** Directions for this task **
Copy down every line where the string "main" shows up.

[Stored dataset items]
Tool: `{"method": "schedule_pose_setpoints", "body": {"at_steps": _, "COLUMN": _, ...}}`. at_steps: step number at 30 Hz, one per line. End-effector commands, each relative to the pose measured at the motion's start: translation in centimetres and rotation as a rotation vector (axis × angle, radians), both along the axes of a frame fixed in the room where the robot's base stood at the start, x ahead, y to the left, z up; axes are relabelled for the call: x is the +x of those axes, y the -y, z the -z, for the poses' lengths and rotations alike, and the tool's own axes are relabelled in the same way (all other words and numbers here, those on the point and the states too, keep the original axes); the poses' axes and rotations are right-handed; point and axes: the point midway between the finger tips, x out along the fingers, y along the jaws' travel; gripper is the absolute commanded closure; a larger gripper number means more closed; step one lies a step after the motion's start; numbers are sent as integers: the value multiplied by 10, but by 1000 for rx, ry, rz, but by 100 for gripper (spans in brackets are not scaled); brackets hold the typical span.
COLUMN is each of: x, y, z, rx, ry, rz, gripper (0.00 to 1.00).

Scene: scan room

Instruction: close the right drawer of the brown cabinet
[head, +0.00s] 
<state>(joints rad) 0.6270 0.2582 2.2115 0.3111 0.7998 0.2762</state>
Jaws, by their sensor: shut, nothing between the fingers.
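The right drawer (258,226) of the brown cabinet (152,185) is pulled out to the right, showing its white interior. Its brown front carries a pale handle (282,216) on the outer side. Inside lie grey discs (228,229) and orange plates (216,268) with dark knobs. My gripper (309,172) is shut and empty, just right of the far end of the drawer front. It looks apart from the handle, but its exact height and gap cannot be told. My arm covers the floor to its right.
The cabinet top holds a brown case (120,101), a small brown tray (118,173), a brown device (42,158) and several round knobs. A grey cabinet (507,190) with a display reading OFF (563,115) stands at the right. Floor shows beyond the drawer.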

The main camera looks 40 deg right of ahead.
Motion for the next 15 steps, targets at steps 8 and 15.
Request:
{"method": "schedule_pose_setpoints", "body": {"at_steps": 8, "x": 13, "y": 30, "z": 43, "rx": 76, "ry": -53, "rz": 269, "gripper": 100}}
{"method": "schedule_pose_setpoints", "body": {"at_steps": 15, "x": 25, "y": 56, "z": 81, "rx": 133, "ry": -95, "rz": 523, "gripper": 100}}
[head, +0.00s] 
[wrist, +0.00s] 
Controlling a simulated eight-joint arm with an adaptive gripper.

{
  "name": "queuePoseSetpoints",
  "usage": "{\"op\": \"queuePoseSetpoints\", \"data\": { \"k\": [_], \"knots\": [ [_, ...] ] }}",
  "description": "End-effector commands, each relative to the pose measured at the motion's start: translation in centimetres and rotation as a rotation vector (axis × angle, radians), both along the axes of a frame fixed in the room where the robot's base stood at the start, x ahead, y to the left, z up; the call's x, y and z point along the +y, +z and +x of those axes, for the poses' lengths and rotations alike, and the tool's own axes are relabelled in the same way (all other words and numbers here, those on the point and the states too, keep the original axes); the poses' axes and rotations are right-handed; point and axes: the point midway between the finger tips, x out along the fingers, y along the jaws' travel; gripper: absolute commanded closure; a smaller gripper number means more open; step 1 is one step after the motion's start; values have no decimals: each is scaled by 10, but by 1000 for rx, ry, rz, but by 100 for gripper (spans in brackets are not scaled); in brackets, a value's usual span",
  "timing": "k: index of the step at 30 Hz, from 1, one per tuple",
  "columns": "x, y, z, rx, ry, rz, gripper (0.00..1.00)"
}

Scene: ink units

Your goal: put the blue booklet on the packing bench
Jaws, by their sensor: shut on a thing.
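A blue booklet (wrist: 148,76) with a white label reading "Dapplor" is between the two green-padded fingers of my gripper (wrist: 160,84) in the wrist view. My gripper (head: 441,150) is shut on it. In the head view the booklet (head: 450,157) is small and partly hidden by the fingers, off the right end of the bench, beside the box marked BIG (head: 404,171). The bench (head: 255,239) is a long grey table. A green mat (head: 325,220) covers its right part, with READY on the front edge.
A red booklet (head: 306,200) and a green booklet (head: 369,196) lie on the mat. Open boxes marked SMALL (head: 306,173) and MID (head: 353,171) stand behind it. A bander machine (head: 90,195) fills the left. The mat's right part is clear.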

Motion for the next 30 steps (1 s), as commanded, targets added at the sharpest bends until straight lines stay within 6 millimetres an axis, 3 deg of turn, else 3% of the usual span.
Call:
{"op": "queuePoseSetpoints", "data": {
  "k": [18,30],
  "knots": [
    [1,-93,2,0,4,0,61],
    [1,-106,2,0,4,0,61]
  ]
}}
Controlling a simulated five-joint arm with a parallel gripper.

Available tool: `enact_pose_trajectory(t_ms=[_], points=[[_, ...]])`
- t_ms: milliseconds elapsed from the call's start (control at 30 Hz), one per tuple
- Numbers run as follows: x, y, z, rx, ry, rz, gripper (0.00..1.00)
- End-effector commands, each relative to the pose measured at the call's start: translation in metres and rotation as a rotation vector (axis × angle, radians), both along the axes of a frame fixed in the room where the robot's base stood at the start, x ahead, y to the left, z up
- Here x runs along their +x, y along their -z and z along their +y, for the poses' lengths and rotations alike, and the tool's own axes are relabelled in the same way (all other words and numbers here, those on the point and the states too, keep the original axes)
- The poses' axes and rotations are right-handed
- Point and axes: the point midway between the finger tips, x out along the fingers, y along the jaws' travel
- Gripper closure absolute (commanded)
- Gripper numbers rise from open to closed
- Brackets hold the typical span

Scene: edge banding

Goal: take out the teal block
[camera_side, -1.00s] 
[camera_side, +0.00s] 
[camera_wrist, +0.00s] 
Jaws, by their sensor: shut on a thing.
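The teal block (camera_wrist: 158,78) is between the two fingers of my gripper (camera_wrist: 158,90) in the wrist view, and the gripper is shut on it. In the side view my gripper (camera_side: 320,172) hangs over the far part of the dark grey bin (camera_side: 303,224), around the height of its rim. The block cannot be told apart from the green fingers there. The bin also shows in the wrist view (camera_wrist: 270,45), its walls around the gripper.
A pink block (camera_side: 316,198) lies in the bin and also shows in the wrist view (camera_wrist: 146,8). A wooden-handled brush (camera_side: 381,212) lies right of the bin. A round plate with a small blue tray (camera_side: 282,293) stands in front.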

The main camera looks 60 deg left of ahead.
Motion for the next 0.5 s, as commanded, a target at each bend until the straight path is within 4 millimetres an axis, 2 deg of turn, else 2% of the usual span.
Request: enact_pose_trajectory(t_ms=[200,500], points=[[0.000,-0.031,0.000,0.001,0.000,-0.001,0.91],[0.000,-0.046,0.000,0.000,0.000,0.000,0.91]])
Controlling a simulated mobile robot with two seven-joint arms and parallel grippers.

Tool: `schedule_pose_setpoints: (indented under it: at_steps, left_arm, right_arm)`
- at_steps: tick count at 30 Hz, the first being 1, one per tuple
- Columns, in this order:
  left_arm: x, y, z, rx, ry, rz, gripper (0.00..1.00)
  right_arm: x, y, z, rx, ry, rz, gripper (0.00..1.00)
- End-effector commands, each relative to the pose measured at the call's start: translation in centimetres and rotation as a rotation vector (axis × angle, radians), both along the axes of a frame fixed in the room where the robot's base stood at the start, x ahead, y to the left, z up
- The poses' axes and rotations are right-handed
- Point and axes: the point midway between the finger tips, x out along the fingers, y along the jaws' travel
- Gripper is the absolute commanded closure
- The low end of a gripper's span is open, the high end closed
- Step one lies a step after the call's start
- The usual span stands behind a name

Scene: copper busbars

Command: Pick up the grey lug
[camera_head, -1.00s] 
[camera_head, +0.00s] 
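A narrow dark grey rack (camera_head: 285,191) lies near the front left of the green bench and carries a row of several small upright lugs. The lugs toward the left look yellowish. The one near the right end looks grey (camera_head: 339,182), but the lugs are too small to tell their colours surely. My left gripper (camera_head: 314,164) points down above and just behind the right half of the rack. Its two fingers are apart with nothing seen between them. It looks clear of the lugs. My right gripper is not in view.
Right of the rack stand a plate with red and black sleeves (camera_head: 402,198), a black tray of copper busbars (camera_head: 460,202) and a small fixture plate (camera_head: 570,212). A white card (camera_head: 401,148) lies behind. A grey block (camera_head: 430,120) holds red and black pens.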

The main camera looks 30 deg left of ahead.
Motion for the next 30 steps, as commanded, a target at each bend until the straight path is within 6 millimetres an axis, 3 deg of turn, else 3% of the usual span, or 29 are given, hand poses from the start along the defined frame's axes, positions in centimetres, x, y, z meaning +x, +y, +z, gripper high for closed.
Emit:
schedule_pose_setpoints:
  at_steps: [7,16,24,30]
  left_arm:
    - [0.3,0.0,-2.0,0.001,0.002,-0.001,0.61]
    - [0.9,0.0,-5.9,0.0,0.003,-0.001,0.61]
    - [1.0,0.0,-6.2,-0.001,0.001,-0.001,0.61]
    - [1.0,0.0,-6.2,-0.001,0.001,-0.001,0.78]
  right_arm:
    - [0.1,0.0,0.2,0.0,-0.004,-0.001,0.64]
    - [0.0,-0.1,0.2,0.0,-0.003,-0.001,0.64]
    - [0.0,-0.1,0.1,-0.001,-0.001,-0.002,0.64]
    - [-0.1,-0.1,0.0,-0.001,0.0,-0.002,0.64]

** Exercise output **
The main camera looks 40 deg right of ahead.
The main camera looks 60 deg left of ahead.
The main camera looks 30 deg left of ahead.

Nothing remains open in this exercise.